Until recently fences were emphatically local in style and type. Immigrants may have brought house styles with them, but a fence was made of the local materials at hand and for local purposes. You might dream of the fences in a country you loved, but you built yours with what was there before you. Before the tumultuous advent of wire, fences were built of two materials: wood, living and dead, and stone. Yet the variety is endless: stone might be the end-set Caithness sandstone slabs in Orkney, eerie echoes of the great standing stones in the mundane world of the sheep farm; mortared ashlar walls of England; the dry laid walls of New England some of which were linear rock piles and some four feet wide and five tall built of boulders with footing deep beneath the frost line. Wood is even wider ranging: the living walls of beech, hawthorn, acacia, rose, osage orange; any species that will grow quickly, some which must be annually sculpted, some which can simply be a hedge. Then the wood: the wood/stone zig-zags of Ontario and sometimes New England, the cedar/juniper stockades of the western states, the five or six rail split hickory fences of the mid-South, the early stockades built from up-ended tree root balls, both formidable defense and formidable amounts of work.

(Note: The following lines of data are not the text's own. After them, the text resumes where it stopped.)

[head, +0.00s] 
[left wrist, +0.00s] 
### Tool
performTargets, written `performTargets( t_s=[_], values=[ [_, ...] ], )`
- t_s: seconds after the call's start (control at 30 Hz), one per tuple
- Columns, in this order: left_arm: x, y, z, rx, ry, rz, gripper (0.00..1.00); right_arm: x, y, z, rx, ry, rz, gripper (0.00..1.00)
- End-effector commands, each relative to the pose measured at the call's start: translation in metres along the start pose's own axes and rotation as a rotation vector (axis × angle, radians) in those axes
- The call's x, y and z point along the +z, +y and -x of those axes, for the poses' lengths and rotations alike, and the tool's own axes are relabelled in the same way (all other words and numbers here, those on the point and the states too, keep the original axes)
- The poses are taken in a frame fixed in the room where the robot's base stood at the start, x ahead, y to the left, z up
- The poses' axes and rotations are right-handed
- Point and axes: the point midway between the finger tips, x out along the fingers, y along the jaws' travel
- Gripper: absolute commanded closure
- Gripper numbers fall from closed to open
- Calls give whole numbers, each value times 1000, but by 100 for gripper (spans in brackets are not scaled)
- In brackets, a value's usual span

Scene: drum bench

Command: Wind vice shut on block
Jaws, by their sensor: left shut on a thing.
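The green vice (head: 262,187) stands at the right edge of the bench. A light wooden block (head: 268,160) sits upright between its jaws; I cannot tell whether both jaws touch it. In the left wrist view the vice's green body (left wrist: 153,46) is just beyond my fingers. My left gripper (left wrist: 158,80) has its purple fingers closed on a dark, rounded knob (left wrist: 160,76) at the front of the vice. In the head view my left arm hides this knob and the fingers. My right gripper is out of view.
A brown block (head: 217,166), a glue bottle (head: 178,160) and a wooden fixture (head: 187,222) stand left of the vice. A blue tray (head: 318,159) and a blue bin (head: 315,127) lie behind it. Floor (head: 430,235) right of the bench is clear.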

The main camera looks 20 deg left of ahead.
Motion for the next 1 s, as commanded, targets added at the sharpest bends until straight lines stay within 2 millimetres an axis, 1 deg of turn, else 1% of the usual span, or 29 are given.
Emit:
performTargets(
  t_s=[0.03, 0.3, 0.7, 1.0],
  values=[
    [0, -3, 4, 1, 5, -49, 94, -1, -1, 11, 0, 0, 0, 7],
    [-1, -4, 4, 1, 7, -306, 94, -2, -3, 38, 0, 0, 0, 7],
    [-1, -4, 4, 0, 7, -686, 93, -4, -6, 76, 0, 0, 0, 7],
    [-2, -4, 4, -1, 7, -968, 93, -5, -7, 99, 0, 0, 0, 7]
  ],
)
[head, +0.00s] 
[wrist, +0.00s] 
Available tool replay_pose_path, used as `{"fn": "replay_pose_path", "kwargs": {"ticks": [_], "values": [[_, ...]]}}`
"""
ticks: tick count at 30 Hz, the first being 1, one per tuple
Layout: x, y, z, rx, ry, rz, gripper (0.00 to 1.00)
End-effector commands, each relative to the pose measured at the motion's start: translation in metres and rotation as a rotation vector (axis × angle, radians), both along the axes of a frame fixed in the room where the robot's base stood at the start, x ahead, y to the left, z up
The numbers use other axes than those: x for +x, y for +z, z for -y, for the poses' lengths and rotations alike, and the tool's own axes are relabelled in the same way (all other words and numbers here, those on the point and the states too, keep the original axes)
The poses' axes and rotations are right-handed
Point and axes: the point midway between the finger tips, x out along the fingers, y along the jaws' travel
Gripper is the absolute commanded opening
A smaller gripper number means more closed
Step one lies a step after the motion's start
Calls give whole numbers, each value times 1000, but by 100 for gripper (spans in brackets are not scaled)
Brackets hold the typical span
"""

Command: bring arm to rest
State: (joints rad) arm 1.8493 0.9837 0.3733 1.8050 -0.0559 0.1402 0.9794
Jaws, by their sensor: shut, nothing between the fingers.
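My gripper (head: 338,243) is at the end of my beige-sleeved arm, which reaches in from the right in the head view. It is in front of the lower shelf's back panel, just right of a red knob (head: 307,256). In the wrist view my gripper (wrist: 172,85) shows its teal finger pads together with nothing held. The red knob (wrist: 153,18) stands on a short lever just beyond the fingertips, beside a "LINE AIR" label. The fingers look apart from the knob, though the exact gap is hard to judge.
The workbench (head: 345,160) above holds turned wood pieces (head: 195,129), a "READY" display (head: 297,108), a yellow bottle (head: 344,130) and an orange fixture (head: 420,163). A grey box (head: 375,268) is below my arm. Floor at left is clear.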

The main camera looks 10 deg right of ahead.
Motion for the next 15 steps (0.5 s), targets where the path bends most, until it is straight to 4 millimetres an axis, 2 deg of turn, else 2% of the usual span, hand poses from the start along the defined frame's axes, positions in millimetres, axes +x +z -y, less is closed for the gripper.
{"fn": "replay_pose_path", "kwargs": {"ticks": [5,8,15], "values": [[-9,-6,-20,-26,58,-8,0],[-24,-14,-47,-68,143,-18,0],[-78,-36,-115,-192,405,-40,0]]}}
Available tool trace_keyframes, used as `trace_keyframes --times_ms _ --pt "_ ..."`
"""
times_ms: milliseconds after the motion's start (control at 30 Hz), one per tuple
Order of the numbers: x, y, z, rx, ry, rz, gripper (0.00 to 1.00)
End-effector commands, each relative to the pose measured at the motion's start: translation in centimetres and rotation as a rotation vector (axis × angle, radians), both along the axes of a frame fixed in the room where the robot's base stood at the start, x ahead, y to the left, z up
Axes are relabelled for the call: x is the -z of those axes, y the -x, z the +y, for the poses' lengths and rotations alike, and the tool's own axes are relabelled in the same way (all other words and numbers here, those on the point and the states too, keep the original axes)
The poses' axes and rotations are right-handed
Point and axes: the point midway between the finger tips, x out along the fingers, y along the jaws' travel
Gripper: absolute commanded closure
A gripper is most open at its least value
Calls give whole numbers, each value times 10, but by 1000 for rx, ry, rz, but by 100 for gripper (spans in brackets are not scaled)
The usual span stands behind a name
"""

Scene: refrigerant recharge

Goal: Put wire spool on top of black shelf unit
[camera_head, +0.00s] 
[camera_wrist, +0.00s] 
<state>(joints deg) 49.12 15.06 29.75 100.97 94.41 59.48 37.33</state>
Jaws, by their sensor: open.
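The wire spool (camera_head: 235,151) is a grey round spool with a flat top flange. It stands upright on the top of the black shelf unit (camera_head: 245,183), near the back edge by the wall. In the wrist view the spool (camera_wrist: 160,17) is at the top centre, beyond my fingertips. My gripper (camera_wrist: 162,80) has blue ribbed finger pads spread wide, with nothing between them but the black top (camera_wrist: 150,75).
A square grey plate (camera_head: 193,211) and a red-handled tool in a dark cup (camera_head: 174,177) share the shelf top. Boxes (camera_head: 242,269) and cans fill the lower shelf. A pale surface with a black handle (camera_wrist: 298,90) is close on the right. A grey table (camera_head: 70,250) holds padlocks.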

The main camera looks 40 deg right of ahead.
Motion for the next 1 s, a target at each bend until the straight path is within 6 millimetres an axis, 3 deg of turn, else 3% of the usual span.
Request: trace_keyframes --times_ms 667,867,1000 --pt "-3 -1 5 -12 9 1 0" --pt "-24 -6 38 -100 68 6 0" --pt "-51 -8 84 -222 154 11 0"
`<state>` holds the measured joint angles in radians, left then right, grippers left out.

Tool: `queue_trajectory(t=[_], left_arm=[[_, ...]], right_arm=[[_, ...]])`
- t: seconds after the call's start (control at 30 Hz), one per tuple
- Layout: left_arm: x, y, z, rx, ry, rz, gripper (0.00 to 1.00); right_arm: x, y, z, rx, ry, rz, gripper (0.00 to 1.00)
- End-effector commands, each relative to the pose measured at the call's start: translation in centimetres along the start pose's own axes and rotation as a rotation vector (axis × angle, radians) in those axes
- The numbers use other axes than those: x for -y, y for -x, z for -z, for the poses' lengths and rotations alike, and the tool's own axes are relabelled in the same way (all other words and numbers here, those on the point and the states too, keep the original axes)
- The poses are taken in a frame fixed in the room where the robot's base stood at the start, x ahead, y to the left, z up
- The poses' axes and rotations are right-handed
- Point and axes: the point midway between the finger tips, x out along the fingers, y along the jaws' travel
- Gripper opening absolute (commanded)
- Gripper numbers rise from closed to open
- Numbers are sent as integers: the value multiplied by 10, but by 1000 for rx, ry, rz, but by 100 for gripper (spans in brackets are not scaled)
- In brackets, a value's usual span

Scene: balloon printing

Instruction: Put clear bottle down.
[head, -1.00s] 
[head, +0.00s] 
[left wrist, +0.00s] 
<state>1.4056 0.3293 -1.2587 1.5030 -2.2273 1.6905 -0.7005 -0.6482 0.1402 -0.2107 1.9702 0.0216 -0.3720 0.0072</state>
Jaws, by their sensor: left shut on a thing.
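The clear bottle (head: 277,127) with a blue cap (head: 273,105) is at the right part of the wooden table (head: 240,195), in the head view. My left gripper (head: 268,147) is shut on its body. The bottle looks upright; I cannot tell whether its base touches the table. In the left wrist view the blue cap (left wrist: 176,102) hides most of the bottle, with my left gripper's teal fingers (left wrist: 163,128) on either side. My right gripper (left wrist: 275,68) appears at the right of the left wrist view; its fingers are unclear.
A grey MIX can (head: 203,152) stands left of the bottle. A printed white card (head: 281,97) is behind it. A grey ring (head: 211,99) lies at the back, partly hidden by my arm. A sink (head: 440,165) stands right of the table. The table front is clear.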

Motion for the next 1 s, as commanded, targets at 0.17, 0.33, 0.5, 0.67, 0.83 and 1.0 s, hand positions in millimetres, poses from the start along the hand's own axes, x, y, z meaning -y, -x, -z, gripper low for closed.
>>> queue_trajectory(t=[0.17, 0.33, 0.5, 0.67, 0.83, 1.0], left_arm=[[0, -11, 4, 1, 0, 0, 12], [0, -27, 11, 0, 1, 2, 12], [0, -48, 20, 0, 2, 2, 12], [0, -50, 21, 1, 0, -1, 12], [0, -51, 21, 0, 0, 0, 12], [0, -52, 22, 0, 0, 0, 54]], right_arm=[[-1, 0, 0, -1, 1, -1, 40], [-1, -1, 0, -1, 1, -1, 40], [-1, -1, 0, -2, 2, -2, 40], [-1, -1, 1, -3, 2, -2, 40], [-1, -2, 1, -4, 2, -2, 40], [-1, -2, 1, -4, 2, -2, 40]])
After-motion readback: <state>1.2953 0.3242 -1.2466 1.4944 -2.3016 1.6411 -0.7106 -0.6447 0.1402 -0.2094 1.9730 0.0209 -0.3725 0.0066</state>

Until recently wood and stone fences were local creations, you used what there was a lot of on hand. Picket fences were an extra expense: planed lumber rather than simply cut or split Importing lumber was an unheard idea. Iron was used in gates, but rarely elsewhere.
I have continued the tradition of the locally sourced fence, sort of…I confess the metal t-posts and the wire come from God knows where. But the poles are primarily sugar (rock) maple, which isn’t good fence material since it doesn’t last more than a decade or so, unlike hickory, chestnut or locust; but I have a lot of it following the thinning of the south wall of the meadow. So, the fence at the corner of the highway is getting extended and will run around the corner from the end of the stone wall into the brush pile fence. Building fences takes, like all else, practice, and learning by trial and error means I already want to go back and redo the sections I did sometime ago. Thank goodness it isn’t stone!